I’m trying to understand how I, the CUDA programmer, should try to think of and understand Shared Memory. I am running the Tesla C1060. So, when I run the SDK example Device Query, it says that there is 16,348 bytes of shared memory available per block. This, of course, isn’t referring to the number of thread blocks. This is referring to the amount of shared memory available to each of the 30 streaming multiprocessors (SMs), correct? Each SM can actively schedule at most 8 blocks.
So, when I am programming, am I supposed to program under the assumption that I will make my code such that all 8 cores are occupied across all 30 SMs? Or should I plan for half that occupancy? What if the data were to cause variance of the occupancy?
With 4 thread blocks scheduled at a time on a SM, then that means each thread block can use, when distributed evenly, 16KB/4 = 4KB of shared memory. For full occupancy, each block can use 2KB of shared memory.
Mainly, I’m wondering if this is the correct understanding on how to divvy up shared memory across thread blocks? Is there something else I should be considering?
You are correct that the listed shared memory size is for the SM, which can be split between 1 thru 8 blocks.
Note that “occupancy” is a measure of how many warps are active on the SM relative to the maximum. This does not directly have to do with the number of blocks. On your C1060, the maximum number of active warps per SM is 24 (768 threads), so you can reach 100% occupancy with 3 blocks and 256 threads per block, 8 blocks with 96 threads, and anything in between. You can’t achieve 100% occupancy with 1 block, because the maximum # of threads per block is only 512. Note that 100% occupancy is usually not significantly better than 50% occupancy in terms of performance. It is not a measure of utilization of the CUDA cores, just the number of active warps.
Another thing is that there is no connection between blocks and CUDA cores. Blocks are mapped to SMs, and warps of 32 threads at a time are executed in parallel by the 8 cores (really just fancy arithmetic/logic/floating point units rather than anything as general as a CPU core). So as long as the number of threads in your block is a multiple of 32, you’ll keep all the cores busy, with the exception of stalls while waiting for global memory reads to complete.
Thank you for the detailed reply. Now, let me see that I fully understand you.
So, I am to understand that one block gets scheduled to a SM, and the 8 cores of that SM work to execute in parallel each warp inside the one block? If that were so, then I wouldn’t have to worry about splitting shared memory among 2-8 blocks because there’s just one being processed by the SM at a given moment.
I think I need to go back to the programming guide or some other material on this. Because this begs other questions, and it doesn’t seem to make sense right now.
Another thing to keep in mind is that the hardware is designed to make switching between warps have essentially zero overhead. (That’s why high occupancy helps. It allows the CUDA cores to keep busy on other warps while some are stalled waiting for global memory reads to finish.) In order to do this, unlike multiprocessing on a CPU, every active block on a SM has all of its resource allocated at the start of block execution. There is no “context switch” like with normal CPU threading. Instead the scheduler on the SM has a list of up to 24 warps, and it fires off the next instruction into the pipelines of the 8 CUDA cores for whichever warps aren’t stalled. A block, once started, never releases its resources on the SM until it is finished.
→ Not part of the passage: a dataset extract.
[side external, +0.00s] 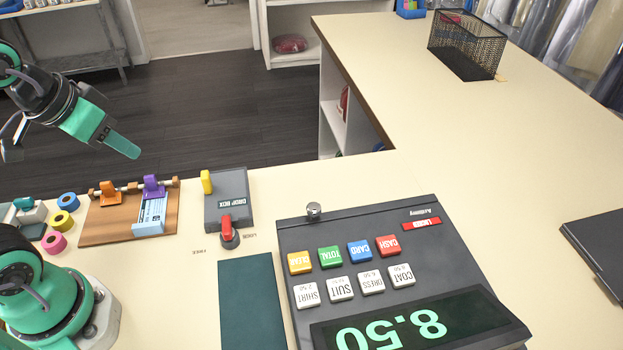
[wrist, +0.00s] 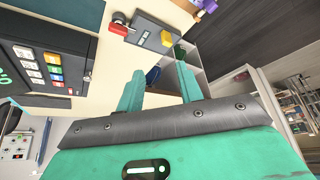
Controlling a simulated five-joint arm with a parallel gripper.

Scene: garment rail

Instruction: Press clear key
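The clear key is a yellow key (side external: 300,262) marked CLEAR at the left end of the coloured key row on the dark cash register (side external: 345,220). In the wrist view the clear key (wrist: 52,57) shows small at the left, on the register (wrist: 30,35). My gripper (side external: 124,147) is raised at the upper left in the side view, well away from the register and its keys. In the wrist view my gripper (wrist: 159,80) has its two green fingers apart with nothing between them.
Beside the clear key are green (side external: 330,257), blue (side external: 360,251) and red (side external: 388,246) keys, with white keys below. A drop box (side external: 236,185) with a red lever (side external: 228,230) and a wooden board (side external: 105,222) stand left of the register. The counter at right is largely clear.
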The preallocation of resources for any active (where “active” means that warps from that block are available to the SM scheduler for execution) block is why blocks have to divide the shared memory resources. If a block uses 6 kB of shared memory, that immediately limits the number of active blocks per SM to 2 or less.
Thanks again for the information, seibert. I’m working on processing it all.
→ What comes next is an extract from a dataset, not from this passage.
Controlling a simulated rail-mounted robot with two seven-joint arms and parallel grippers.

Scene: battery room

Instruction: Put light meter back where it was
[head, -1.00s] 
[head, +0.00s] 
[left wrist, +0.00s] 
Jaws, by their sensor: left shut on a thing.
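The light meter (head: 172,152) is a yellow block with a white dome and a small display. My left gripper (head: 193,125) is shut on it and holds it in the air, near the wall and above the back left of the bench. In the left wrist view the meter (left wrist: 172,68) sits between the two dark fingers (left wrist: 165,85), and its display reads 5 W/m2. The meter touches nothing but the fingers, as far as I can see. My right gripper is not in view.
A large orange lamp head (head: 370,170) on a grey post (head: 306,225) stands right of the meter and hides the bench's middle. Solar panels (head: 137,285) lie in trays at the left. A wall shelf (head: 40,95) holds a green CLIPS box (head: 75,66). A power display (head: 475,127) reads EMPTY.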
I am curious about something. I read that for pre-Fermi cards, a given SM will wait until all blocks scheduled on it finish before scheduling more blocks. First of all, is this true? If so, then what happens if all blocks on the SM are waiting on some kind of data that never arrives (poorly written code, I know)? Does the GPU ever let go of these blocks until the data “might be” provided later, or does it just hang?
I haven’t kept track of experiments to deduce the exact block scheduling behavior, but NVIDIA employees have said that things are most efficient if blocks do similarly sized workloads.
As to the second question: How can a block wait for data that never arrives? That can’t happen. A global memory read will finish in a fixed amount of time, or abort the entire kernel if it reads an illegal address. A block can go into an infinite loop, for example if one or more threads are waiting on some kind of flag in memory to be set before continuing. However, those kind of global barrier constructs are discouraged in CUDA for the reason you mention. A block, once started, cannot be swapped off of the SM until it completes.
This is not as scary as it sounds if your programs follow the generally encouraged CUDA style of “every thread is doing approximately the same operations to different data elements”.